Die Grünen betreten mit der Urwahl politisches Neuland. Keine deutsche Partei hat zuvor so ihre Spitzenkandidaten nominiert. Bei der SPD gab es 1994 zwar eine Mitgliederbefragung, bei der sich Rudolf Scharping gegen Gerhard Schröder und Heidemarie Wieczorek-Zeul durchsetzte. Allerdings musste Scharping später satzungsgemäß von einem Bundesparteitag bestätigt werden. Geholfen hat es nicht. Kohl blieb Kanzler.

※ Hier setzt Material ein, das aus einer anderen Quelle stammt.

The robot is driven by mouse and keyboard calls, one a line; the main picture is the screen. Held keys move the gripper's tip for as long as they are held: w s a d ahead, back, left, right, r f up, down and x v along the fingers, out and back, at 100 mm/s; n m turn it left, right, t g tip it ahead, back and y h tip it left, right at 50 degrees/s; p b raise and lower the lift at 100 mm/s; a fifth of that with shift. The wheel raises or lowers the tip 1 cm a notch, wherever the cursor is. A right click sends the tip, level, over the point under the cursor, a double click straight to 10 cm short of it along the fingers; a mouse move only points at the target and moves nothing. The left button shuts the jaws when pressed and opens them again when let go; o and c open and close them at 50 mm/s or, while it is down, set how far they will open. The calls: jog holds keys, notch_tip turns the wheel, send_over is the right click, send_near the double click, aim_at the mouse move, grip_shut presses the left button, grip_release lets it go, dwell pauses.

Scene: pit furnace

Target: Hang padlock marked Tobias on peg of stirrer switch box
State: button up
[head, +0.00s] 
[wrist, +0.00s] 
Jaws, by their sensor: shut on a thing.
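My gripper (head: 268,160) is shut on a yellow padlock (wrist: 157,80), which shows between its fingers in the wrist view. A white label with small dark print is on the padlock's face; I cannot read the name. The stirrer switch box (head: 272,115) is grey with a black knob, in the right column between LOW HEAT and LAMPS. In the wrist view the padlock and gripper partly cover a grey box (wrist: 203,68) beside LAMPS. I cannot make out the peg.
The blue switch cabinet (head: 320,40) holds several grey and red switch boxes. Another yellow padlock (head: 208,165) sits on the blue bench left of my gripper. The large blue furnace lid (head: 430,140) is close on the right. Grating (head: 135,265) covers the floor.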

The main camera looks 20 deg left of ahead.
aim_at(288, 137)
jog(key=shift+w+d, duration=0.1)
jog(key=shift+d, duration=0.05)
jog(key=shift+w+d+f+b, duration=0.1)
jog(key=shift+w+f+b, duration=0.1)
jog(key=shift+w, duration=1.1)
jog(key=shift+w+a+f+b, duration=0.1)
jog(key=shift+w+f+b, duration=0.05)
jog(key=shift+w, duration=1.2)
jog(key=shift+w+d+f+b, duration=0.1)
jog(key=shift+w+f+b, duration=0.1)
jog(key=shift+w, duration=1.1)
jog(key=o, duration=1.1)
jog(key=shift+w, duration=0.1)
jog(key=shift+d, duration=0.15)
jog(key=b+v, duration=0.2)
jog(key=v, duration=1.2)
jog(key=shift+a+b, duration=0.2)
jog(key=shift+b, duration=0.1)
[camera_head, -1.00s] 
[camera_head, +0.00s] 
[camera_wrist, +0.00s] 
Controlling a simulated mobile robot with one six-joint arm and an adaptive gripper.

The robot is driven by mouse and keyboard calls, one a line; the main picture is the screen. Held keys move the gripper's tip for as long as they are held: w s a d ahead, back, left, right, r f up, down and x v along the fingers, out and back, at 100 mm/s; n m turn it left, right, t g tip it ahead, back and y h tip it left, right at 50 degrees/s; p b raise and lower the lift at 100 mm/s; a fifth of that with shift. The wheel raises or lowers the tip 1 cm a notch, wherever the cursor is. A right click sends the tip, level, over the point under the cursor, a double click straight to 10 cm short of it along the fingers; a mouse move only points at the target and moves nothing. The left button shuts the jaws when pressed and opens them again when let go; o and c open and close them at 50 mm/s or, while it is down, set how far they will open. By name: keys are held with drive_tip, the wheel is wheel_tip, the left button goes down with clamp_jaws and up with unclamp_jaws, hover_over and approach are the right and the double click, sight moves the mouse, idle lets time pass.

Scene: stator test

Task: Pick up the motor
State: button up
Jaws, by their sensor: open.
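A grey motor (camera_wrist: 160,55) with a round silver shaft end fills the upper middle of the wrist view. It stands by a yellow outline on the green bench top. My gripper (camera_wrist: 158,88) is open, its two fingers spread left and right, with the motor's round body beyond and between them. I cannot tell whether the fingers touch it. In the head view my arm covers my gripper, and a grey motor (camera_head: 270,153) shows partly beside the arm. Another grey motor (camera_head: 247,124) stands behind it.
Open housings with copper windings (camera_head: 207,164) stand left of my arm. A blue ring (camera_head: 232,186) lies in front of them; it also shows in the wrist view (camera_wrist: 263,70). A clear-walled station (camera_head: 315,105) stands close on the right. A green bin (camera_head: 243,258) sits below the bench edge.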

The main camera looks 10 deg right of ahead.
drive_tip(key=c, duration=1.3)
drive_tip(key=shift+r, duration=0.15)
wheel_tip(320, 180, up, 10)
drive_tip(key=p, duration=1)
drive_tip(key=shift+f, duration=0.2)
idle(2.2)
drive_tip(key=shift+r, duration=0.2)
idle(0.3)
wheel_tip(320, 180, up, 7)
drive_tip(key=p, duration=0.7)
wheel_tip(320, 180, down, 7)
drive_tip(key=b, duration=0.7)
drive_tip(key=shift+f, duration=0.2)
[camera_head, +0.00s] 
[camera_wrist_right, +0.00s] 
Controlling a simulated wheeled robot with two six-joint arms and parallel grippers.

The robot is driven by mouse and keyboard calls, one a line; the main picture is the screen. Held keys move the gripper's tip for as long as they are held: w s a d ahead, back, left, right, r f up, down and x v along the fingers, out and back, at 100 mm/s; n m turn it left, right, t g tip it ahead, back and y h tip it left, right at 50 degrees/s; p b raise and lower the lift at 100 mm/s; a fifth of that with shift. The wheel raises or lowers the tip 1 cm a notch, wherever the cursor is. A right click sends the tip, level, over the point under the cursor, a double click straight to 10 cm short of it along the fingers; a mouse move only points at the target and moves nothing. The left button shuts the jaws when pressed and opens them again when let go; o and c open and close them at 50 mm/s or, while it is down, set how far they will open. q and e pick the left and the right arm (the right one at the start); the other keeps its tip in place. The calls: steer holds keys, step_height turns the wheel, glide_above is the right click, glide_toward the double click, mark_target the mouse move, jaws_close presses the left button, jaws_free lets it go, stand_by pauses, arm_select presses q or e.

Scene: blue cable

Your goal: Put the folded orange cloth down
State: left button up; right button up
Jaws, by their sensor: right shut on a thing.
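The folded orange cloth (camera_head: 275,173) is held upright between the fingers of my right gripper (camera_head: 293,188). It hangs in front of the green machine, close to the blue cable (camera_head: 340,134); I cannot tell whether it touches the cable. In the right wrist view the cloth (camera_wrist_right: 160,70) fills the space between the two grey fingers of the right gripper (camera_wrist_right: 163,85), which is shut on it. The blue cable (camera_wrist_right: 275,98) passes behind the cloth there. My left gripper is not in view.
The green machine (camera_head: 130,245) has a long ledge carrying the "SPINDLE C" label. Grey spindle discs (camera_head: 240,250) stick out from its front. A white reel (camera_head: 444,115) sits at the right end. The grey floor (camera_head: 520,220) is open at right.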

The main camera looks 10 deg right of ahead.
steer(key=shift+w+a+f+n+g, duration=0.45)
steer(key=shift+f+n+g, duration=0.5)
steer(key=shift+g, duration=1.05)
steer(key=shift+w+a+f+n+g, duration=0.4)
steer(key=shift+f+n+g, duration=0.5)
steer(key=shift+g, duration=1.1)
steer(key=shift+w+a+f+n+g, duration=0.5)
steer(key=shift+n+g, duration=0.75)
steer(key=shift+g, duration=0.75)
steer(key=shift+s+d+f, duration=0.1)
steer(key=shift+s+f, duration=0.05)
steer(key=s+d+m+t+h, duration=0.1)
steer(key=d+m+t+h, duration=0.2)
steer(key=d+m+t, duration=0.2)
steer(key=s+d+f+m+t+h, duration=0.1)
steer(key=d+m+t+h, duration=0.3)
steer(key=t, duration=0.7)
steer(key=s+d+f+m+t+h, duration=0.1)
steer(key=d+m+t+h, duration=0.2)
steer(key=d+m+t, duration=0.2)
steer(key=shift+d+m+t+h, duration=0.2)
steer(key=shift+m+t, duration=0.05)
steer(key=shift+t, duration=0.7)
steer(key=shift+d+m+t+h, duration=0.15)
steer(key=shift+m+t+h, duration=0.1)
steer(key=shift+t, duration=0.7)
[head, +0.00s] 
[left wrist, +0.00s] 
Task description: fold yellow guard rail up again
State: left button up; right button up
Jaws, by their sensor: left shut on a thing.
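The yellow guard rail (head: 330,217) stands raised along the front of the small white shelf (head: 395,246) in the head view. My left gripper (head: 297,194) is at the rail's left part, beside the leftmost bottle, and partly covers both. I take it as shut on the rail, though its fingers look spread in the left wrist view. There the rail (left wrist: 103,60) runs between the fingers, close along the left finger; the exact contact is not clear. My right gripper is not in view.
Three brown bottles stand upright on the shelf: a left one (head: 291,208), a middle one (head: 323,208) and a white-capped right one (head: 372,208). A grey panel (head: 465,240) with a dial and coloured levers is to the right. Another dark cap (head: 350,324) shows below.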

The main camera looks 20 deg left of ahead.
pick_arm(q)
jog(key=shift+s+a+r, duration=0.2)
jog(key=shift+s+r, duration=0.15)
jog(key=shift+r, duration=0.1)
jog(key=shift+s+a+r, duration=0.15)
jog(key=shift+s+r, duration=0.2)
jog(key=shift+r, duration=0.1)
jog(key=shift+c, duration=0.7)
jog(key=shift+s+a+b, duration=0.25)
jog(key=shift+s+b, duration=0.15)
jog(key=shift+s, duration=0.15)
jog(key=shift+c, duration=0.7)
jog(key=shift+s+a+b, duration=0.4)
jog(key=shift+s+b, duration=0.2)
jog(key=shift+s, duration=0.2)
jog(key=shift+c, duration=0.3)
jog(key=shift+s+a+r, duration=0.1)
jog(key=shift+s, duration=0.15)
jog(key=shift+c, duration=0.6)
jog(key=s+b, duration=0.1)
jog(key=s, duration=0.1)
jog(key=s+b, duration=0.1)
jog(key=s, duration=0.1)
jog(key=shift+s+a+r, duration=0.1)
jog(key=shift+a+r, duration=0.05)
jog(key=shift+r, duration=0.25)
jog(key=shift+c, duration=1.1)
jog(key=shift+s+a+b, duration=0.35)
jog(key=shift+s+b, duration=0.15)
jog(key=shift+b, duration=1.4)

Für die Grünen ist das Kanzleramt weit entfernt. Für die Spitzenkandidaten geht es vor allem um die Zeit nach dem Wahltag. Wenn es zu einer rot-grünen Regierung reicht, werden sich die Spitzenkandidaten ihre Regierungsämter wohl aussuchen können. Im Falle einer Niederlage werden sie ihre bisherigen Ämter behalten dürfen - oder zumindest gleichwertige bekommen. Hieße die Paarung etwa Trittin und Roth, würde Trittin wohl sicher Fraktionschef bleiben und Roth könnte sich aussuchen, ob sie Fraktionsvorsitzende wird oder weiter Parteichefin bleibt.

Die Spitzenkandidatur ist da wohl vor allem eine die Karriere erhaltende und/oder fördernde Position. Und das auch noch ohne besonderes Risiko. Gehen nämlich die Grünen baden, wird das die gesamte Führungsriege in Frage stellen - nicht nur die Spitzenkandidaten.